--- Start Material for the task ---

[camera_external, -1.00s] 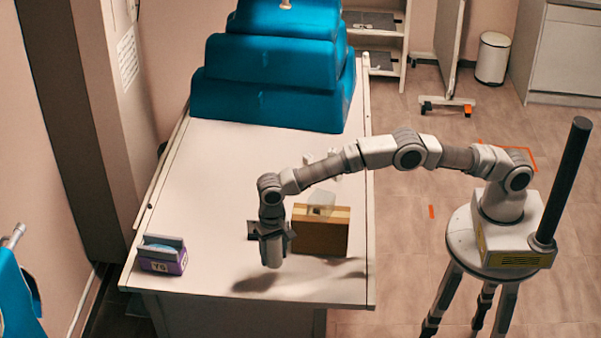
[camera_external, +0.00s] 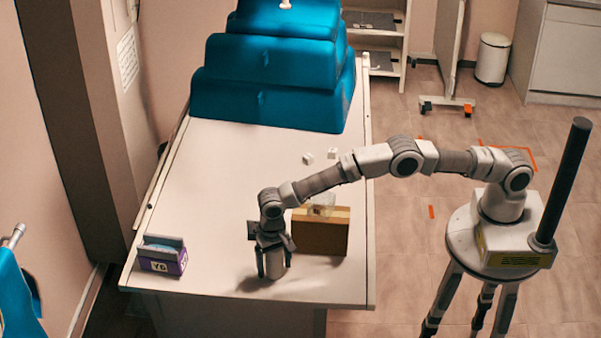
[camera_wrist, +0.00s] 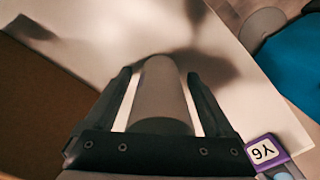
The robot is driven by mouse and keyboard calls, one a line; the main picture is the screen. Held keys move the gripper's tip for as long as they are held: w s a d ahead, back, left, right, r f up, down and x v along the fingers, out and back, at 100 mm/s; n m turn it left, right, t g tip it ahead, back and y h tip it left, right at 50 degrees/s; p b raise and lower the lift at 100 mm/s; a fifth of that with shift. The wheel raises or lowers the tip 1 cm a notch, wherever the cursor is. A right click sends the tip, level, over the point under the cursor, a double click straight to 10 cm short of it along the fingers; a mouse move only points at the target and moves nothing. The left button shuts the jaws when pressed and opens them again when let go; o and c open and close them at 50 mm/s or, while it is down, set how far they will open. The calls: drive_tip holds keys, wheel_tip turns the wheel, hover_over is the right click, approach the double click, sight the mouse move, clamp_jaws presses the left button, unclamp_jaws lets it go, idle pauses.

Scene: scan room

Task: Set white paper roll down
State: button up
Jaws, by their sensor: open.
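The white paper roll (camera_external: 274,266) stands upright on the white table near its front edge. My gripper (camera_external: 273,258) is above and around it, with its fingers open on either side of the roll. In the wrist view the roll (camera_wrist: 160,95) lies between the two dark fingers, with narrow bright gaps on both sides. The roll's upper end is partly hidden by my gripper in the outside view.
A purple box marked Y6 (camera_external: 162,260) is at the left edge. Teal cushions (camera_external: 265,100) fill the table's back, with small white cubes (camera_external: 308,158) before them.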

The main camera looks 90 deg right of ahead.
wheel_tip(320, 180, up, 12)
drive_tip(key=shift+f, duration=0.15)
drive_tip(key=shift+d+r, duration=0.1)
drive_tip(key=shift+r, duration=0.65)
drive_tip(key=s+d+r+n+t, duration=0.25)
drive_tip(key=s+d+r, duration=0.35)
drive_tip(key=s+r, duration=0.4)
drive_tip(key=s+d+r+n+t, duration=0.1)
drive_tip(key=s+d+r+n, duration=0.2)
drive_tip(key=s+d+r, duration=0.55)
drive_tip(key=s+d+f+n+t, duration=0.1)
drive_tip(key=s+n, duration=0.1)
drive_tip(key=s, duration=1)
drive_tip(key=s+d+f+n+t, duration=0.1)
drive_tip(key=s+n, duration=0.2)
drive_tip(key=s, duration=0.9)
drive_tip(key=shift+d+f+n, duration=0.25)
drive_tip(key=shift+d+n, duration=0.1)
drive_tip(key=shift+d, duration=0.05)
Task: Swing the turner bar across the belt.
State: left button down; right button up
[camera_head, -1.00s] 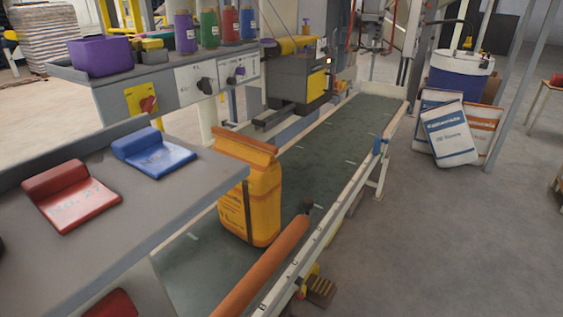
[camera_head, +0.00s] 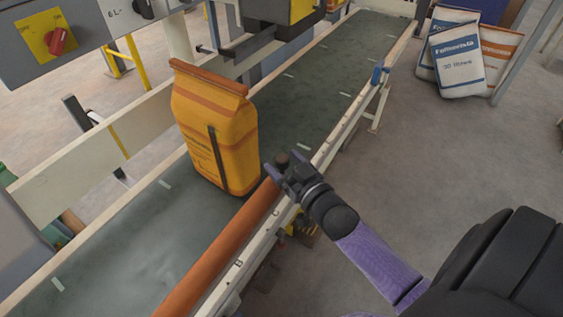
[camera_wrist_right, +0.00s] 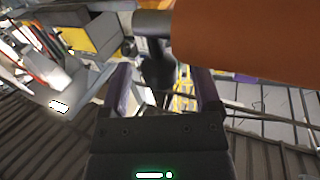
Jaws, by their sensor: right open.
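The orange turner bar (camera_head: 222,246) lies lengthwise along the right side of the belt (camera_head: 130,245), beside the rail. A dark knob (camera_head: 283,159) stands at its far end. My right gripper (camera_head: 280,170) is open at that end, its fingers close to the knob. In the right wrist view, the open fingers (camera_wrist_right: 163,88) have a dark post or knob (camera_wrist_right: 158,66) showing between them, and the orange bar (camera_wrist_right: 250,40) fills the upper right. I cannot tell whether the fingers touch it. My left gripper is not in view.
An orange sack (camera_head: 216,130) stands upright on the belt, left of the bar's far end. A white rail (camera_head: 330,148) with a blue clamp (camera_head: 379,77) edges the belt. White sacks (camera_head: 458,58) lean at the upper right.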

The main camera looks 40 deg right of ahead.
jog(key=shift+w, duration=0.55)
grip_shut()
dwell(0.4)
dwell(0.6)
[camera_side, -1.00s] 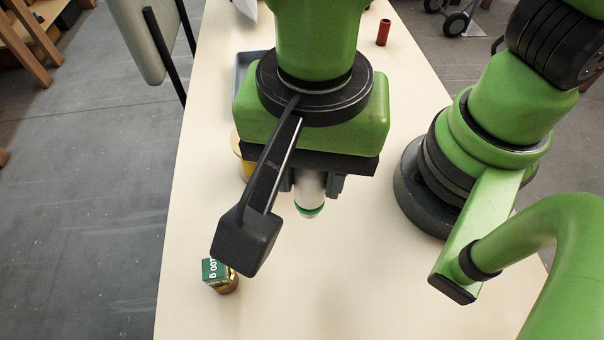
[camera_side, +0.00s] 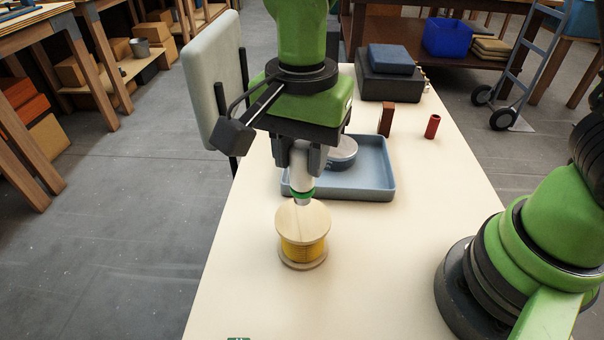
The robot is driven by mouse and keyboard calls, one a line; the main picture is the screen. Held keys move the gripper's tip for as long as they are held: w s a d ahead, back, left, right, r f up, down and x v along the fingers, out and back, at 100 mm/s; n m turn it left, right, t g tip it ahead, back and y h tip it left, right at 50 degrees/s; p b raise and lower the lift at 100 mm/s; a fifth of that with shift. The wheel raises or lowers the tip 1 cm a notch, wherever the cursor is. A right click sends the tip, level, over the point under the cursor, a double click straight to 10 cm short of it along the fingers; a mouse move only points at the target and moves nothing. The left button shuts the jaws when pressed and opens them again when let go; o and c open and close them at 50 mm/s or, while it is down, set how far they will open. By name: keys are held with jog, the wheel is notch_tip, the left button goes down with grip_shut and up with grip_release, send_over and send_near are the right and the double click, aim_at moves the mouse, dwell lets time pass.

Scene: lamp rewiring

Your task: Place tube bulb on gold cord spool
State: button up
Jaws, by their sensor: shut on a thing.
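My gripper (camera_side: 300,158) points down and is shut on the tube bulb (camera_side: 301,177), a white tube with a green band and a metallic lower end. The bulb hangs nearly upright. The gold cord spool (camera_side: 303,249) stands upright on the table, with pale wooden discs above and below yellow-gold cord. The bulb's lower end shows at the far edge of the spool's top disc. I cannot tell whether it touches the disc or hangs above or behind it. The fingers hide the bulb's upper part.
A blue-grey tray (camera_side: 378,193) holding a round tin (camera_side: 343,153) lies just behind the spool. A brown block (camera_side: 387,119), a red cylinder (camera_side: 432,126) and a dark case (camera_side: 389,86) stand farther back. The table right of the spool is clear.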

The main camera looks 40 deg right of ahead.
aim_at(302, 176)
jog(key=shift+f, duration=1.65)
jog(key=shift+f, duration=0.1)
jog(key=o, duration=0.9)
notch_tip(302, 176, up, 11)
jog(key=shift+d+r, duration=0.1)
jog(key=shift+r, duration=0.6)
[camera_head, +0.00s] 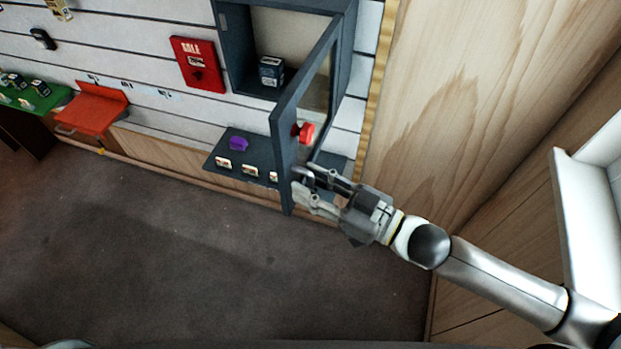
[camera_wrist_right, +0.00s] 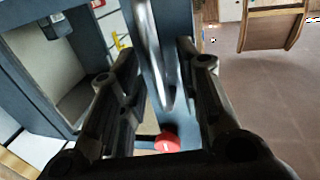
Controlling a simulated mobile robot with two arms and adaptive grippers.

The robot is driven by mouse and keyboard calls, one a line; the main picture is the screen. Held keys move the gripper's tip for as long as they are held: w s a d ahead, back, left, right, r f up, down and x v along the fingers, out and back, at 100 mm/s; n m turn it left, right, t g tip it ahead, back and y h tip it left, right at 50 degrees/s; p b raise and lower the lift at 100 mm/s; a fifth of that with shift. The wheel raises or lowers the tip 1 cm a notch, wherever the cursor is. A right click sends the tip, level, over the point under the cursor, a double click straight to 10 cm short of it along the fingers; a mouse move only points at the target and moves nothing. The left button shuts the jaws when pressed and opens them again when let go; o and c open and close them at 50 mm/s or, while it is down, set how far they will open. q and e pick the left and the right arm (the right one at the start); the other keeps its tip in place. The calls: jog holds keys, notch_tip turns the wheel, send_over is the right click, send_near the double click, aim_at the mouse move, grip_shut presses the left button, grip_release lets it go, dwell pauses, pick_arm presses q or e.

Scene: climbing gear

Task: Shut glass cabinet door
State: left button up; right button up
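The glass cabinet (camera_head: 344,60) is dark grey and mounted on the slatted wall. Its door (camera_head: 282,150) stands open, swung out from the cabinet's right side. My right gripper (camera_head: 300,181) is at the lower part of the door, its fingers pointing left. In the right wrist view, the open fingers (camera_wrist_right: 160,68) stand on either side of a shiny curved metal bar (camera_wrist_right: 148,45), which looks like the door handle. Gaps show beside the bar, so I see no firm hold. My left gripper is out of view.
A dark box (camera_head: 271,70) stands inside the cabinet. A red knob-like thing (camera_head: 305,132) shows near the door. Below is a grey shelf (camera_head: 212,159) with a purple item (camera_head: 238,143). A wooden wall (camera_head: 460,90) is close on the right. The carpet (camera_head: 200,260) is clear.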

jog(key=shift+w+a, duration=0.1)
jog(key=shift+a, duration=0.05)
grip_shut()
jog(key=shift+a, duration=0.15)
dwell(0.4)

--- End Material for the task ---

Directive
Filter the records above and return every line that holds the word "Scene".

Full solution
Scene: scan room
Scene: lamp rewiring
Scene: climbing gear

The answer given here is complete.